Thank you for the information @ajelenak! I’d prefer to use h5py if setting buffer/cache sizes is not possible via h5repack.
Do I understand correctly that the rdcc_nbytes and page_buf_size properties are not inherent properties of the HDF5 file on disk, but are instead read configuration settings that are only specified when reading the data? Would this workflow be appropriate:
Set the PAGE size and dataset chunking using h5repack:
Yes, you are correct. Dataset chunk caches and page buffer cache are libhdf5 runtime in-memory caches, nothing to do with HDF5 files.

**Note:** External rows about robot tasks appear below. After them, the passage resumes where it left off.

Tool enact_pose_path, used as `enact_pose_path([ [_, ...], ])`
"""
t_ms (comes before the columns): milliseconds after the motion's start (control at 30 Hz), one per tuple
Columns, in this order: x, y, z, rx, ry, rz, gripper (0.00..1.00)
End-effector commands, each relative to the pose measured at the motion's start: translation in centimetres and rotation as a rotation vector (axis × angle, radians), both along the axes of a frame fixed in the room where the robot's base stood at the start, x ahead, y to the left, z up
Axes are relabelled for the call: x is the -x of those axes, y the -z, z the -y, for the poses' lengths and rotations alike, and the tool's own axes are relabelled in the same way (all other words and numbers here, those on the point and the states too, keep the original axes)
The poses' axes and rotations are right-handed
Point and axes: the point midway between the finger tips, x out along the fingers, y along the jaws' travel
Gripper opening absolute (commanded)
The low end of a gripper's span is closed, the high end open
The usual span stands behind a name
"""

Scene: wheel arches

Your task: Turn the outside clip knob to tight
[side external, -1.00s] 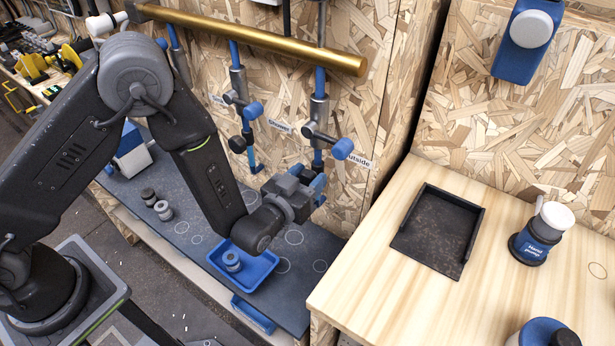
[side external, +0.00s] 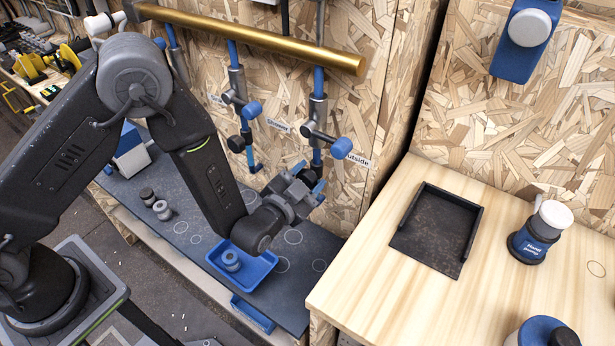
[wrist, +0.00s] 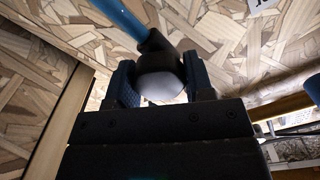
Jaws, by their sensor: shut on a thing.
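The Outside clip is at the end of the brass bar in the side view, with a grey body (side external: 318,108) on a blue rod. My gripper (side external: 311,181) is just below this clip. In the wrist view, my gripper (wrist: 160,88) is shut around a rounded grey knob (wrist: 160,80) with a dark collar, below a blue rod (wrist: 122,18). The side view hides the held part behind the fingers.
The brass bar (side external: 250,38) runs above along the chipboard wall. Another clip (side external: 238,90) hangs to the left. The wooden bench (side external: 365,270) is to the right.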

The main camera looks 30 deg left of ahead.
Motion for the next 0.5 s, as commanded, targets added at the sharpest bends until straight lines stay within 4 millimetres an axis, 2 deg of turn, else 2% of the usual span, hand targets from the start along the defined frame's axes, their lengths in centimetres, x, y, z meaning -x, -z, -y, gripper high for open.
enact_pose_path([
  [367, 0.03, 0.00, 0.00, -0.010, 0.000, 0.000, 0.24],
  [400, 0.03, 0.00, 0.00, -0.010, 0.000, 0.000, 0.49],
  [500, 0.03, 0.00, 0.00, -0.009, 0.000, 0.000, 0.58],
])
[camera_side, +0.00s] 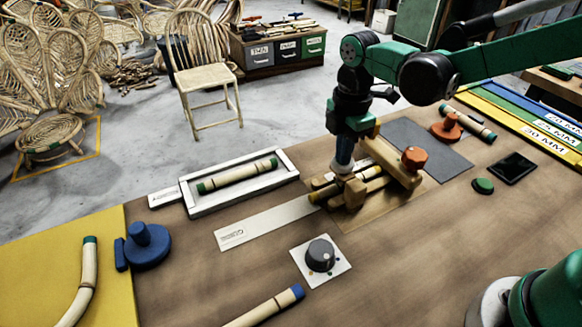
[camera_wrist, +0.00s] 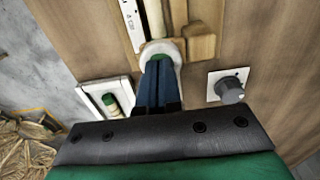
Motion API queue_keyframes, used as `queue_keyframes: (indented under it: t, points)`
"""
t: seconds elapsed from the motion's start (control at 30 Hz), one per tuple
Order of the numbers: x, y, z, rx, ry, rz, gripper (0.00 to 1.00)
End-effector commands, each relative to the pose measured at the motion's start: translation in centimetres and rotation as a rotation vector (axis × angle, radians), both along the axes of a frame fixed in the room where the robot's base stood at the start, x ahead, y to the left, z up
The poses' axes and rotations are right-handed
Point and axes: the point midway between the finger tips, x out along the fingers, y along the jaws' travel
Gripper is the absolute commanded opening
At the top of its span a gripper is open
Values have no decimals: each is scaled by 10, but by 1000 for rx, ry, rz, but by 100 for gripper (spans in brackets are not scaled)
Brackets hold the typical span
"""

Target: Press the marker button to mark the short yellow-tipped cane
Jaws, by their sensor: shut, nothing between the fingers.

I assume the -G 9999 is just a placeholder file page size value. Note that you specify file page size in bytes but new dataset chunks by their shape. This means the dataset chunk size in bytes will be a product of the total number of HDF5 dataset elements in the chunk and that dataset’s datatype size in bytes.
Typically you want something like 8-16MiB for a page size so it can hold 4-8 dataset chunks. And the page buffer cache should be large enought to hold all the internal file metadata pages plus at least several data pages. Best is to decide on the new larger chunk sizes (in bytes) first and then work out the page and cache sizes. One-size-fits-all may not be the best approach and tuning dataset chunk sizes and their caches per dataset may be needed to avoid large memory use.